Recently, I was rummaging through the picture story books at my parents’ house, looking for nostalgic reads to share with Heidi. Some I was actively seeking: the Berenstain Bears, a few Shirley Hughes classics, some Little Golden Books. Some I had completely forgotten, books I hadn’t thought about in 30 years. One of those was Corduroy.

As soon as I saw the cover, it all came flooding back. The little teddy bear locked in a department store overnight, trying to pull his missing ‘button’ off a mattress. The security guard who finds him and takes him back down the escalator to the toy section. And the little girl who saves up money in her piggy bank to buy Corduroy the Bear.

But there was one thing that I didn’t remember, something I only noticed upon rereading the book for the first time in three decades: Lisa, the little girl who buys Corduroy the Bear, is black. And I realised that there was a very good reason I didn’t recall this: because I never noticed in the first place. When I was four, five, six years old, Lisa wasn’t a black kid. She was just a kid.
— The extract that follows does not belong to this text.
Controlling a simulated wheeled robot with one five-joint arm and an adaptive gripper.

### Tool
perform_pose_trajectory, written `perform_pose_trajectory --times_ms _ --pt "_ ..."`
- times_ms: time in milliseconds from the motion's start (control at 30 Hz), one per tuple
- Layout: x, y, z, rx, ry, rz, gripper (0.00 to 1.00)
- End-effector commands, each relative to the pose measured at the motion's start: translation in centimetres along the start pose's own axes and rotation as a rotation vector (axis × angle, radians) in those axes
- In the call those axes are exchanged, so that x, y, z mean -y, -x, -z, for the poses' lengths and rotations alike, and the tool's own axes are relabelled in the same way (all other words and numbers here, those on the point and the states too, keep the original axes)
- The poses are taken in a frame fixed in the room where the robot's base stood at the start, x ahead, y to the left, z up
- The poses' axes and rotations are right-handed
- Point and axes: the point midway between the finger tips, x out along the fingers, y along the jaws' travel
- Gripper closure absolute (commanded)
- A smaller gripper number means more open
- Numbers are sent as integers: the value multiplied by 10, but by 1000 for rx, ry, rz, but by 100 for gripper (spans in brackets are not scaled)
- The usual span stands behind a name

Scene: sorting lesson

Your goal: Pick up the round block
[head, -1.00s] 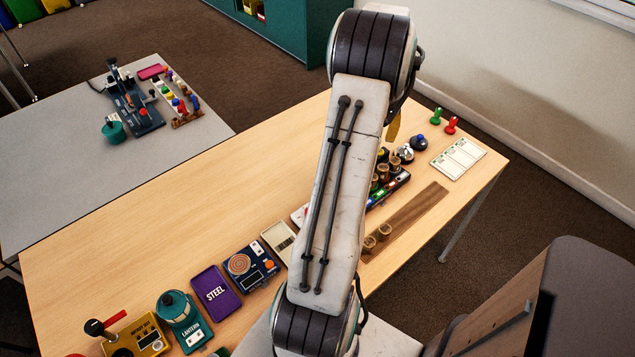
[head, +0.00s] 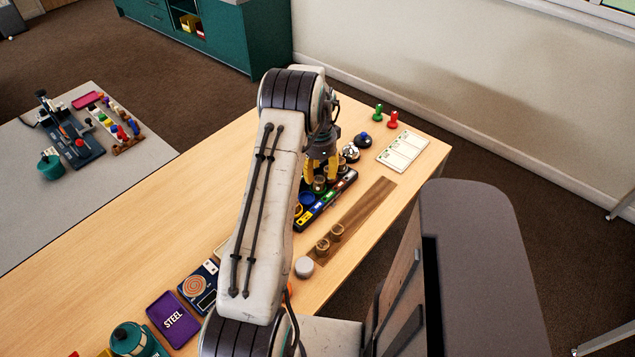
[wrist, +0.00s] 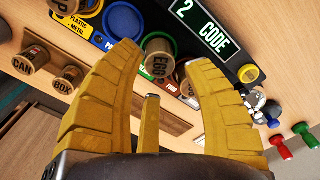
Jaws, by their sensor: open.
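My gripper (head: 320,165) hangs over the far part of the dark sorting tray (head: 327,210), partly hidden by my arm. Two more round blocks, marked CAN (wrist: 24,64) and BOX (wrist: 63,86), stand apart on the brown strip (head: 365,215). Another round block (wrist: 71,18) is cut off at the picture's top. One beside EGG is partly hidden by the right finger.
The table's left middle is clear.

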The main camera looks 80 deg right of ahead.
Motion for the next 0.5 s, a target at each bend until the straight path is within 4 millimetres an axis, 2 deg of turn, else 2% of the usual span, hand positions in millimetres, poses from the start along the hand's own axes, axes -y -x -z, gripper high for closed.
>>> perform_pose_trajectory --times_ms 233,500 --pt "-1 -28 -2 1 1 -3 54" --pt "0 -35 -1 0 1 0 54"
And it made me think about children and parenthood. When it comes to knowledge and values, babies are blank slates. Nobody is born with built-in notions of race or religion, of superiority or inferiority, of similarity or difference. Watch the way babies or toddlers interact. They don’t know if their little friend is a different race unless their parents tell them.

This is of course all very obvious, but given recent world events it is worth reflecting that everything we know and believe is learnt. We learn from our parents, from our friends, from the world around us, from TV, from books. Some picture books teach equality in a beautiful way – Ten Little Fingers and Ten Little Toes by Mem Fox was one such example we read recently.
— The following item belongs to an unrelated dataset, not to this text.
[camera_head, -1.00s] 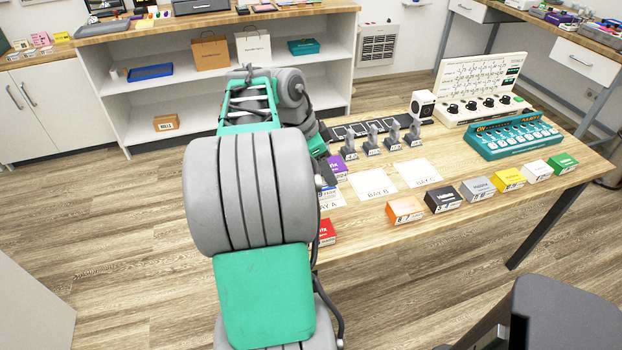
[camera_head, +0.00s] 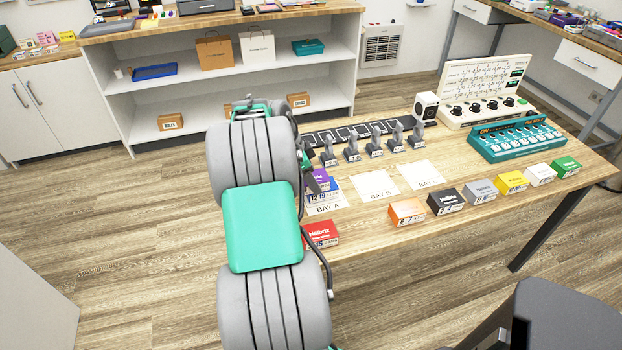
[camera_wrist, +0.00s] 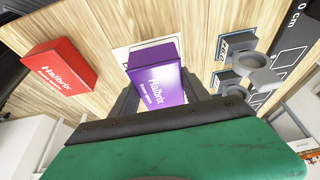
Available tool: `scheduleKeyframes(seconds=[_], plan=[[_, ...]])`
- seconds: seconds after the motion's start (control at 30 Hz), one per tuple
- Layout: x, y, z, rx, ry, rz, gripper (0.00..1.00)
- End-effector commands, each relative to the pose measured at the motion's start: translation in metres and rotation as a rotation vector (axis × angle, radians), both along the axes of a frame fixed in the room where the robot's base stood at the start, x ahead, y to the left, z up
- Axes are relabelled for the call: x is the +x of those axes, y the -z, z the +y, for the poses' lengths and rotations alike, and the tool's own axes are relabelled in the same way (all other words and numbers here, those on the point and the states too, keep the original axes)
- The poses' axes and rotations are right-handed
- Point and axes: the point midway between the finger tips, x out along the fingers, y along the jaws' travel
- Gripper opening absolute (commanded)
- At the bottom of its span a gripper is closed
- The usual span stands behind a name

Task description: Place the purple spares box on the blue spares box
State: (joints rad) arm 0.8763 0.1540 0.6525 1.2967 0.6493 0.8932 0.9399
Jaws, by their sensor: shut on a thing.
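The purple spares box (camera_wrist: 156,75) is between the dark fingers of my gripper (camera_wrist: 158,92) in the wrist view, and the gripper is shut on it. In the head view the purple box (camera_head: 317,177) shows just right of my arm, partly hidden by it. The blue spares box (camera_head: 331,188) is at the BAY A sheet (camera_head: 324,210), directly under or just behind the purple box. I cannot tell whether the two boxes touch. In the wrist view the purple box hides the blue one.
A red box (camera_head: 321,234) lies near the table's front left edge. BAY B (camera_head: 375,185) and BAY C (camera_head: 421,174) sheets are bare. Several boxes, from orange (camera_head: 407,212) to green (camera_head: 566,166), line the front edge. Grey upright fixtures (camera_head: 352,150) stand behind the bays.

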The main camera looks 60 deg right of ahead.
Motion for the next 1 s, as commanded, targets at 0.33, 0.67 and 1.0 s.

Others, like Corduroy, do so more subtly. I’m not even sure if the author-illustrator Don Freeman, who was white, meant for his book to be anything other than an adorable story. But there are messages in its pages.

When Lisa first sees Corduroy in the store and looks into his bright eyes, she wants to buy him. Her mother is dismissive: “He doesn’t look new. He’s lost the button to one of his shoulder straps”. Note that it was only the adult in the situation who ascribed a negative connotation to his appearance. Poor, innocent Corduroy didn’t know he’d lost his button. Neither did Lisa.

It is worth noting that Corduroy was written in the USA in the year of Martin Luther King’s assassination (1968), and that for young African-American readers it provided valuable positive reinforcement. Consider this excerpt from a Goodreads reader review:

It was the first book I ever read that had a lead character that looked like me. (And no, I don't mean the bear.) The little Black girl ... was well groomed and cared for, and SO nice. People out there who've always had characters in books and magazines who look like them won't 'get it'. The significance will be lost on them I fear. But it's instances like that that help establish a child's self-esteem and community worth.

None of this would mean much if Corduroy was a run-of-the-mill story, read once or twice and tossed aside. It is certainly not that. In our house it was well-loved and well-worn. Not just in our house. The New York Public Library, the National Education Association, the School Library Journal, they all have Corduroy in their respective lists of the top 100 children’s books of all time.

What is it about that little bear and his story that is so adorable? The green overalls, the expressive face, the innocence of the great big world around him – he’s just like a toddler. And the premise plays to a sense of child-like adventure. I know I wasn’t the only kid to dream of the freedom that would come with being in a big store overnight.

There are so many memorable pages imprinted on my mind: Corduroy stepping tentatively onto the escalator. Corduroy trying to pull a button off a mattress because he thought it belonged to his overalls. The nightwatchman searching with his flashlight. And my favourite: the white pillow and sheets with only Corduroy’s tiny, fuzzy ears sticking up to reveal his hiding place.

It is at turns charming, sad, sweet and tender. At its core is the notion of innocence. Corduroy thinks the escalator is a mountain, the furnishings department is a palace. He sees something small and round on a mattress and assumes it must be his missing button. When Lisa takes him home, there is a little Corduroy-sized bed next to her own, just waiting for him. “This must be a home,” he says. “I know I’ve always wanted a home”

Rereading it nearly 50 years after publication, Corduroy is also a window into an era. Just look at the styles seen in the department store: the saleslady’s beehive hairdo and cat’s eye glasses, the classy hat and coat combination worn by Lisa’s mother, the 1960s lamps in the bedding emporium. Some older books don’t stand the test of time, but Corduroy deserves to be a retro classic.

Part of that is due to the pictures, which are pieces of art that would not look out of place framed on a nursery wall. The use of bright colours for the busy department store during the day, the limited palette at night, the way every character’s eyes tell a story. Freeman was 60 when he produced Corduroy, and it was the result of a lifetime of observing the human character.

As a young man he made money playing trumpet in a dance band, working at nightclubs and weddings. He used to wander the streets of New York City with his sketch pads, recording the sights and characters of the city. One night he lost his trumpet on the subway, and decided to make a living from his artwork instead. Broadway and circus performers were frequent subjects.

He died in 1978, ten years after Corduroy was released. Freeman wrote and illustrated something like 20 children’s books, including a sequel called A Pocket for Corduroy. That title rings a bell; I think I must have read it as a kid as well. Perhaps I’ll stumble across it one day. For now, I’m so glad I rediscovered the original.